A person liable to the performance of military duty, who emigrates before January 1 of the year in which he reaches the age of 20 or after this time with due permission, and who returns and reports personally in the proper manner, is enrolled for service together with the class with which he is registered, but is transferred to the second draft and is discharged at the same time as the men with whom he, according to his age, should have registered. After the end of the seventh conscription year (the year he reaches the age of 27) he is free from ordinary service in time of peace. Conscripts who have not been drafted by the end of the seventh year, through no fault or neglect of their own will be free from military service in time of peace.

Any person liable to military service, who leaves the country without a permit, will, when he returns, be drafted preferentially and attached to the less favored branch for which he is fitted. Even though he may have passed the common age for conscription, he will be required to serve the entire period. In no instance, however, will he be required to serve after having passed the age of 50 years.

If a naturalized American citizen of Norwegian origin remains as long as two years in Norway, he is obliged without being summoned to present himself for enrollment at the first session, since he is then deemed by Norway to have renounced his American citizenship.

If he renews his residence in the Kingdom without intent to return to America, he is held to have renounced his American citizenship.

29. Portugal. All physically able male Portuguese citizens are liable to military service from their twentieth until their forty-fifth year (in time of war, from their seventeenth to their forty-fifth year), active service lasting 10 years, reserve 10, and service with territorial troops 5 years. Actual service in the army varies according to the branch of the service but is usually for a period of one year. All Portuguese citizens, who for any reason fail to render military service, are obliged to pay a military tax, the amount of which varies according to the income of the person subject to the tax. Enrollment as a recruit usually takes place in the month of January of the twentieth year of the citizen, who must appear for military service in the following November.

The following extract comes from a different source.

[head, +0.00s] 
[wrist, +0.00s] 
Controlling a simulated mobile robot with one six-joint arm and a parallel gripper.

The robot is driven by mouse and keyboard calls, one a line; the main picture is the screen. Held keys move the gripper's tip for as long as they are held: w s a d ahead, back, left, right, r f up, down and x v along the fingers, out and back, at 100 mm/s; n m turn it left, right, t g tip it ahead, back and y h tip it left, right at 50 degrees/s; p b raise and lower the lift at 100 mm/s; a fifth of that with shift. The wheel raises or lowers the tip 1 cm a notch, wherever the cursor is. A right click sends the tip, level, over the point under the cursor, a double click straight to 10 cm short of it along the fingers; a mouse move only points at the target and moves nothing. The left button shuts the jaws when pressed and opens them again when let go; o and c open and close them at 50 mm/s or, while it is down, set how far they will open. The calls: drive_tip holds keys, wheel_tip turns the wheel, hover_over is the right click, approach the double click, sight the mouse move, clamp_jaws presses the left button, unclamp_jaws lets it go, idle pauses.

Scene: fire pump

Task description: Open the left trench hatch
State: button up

The treaty of naturalization in force between the United States and Portugal provides that Portuguese citizens who have become citizens of the United States shall be recognized as such upon their return to Portuguese dominions if they have resided in the United States, five years. But a naturalized American of Portuguese birth is liable to trial and punishment upon return to Portuguese dominions for an offense against Portuguese laws committed before the emigration, but not for the emigration itself, saving always the limitations of the laws of Portugal. Thus if a Portuguese citizen emigrated after he was enrolled as a recruit, either in the active or reserve army, his parents or grandparents are liable, in his absense, to pay the military tax in double (which varies according to the income of the person subject to the tax) or, if apprehended in Portuguese dominions, he is subject to a period of two years' service in the active army. 30. Sweden. Subjects of Sweden are liable to performance of military duty in and after the calendar year in which they reach their twenty-first year.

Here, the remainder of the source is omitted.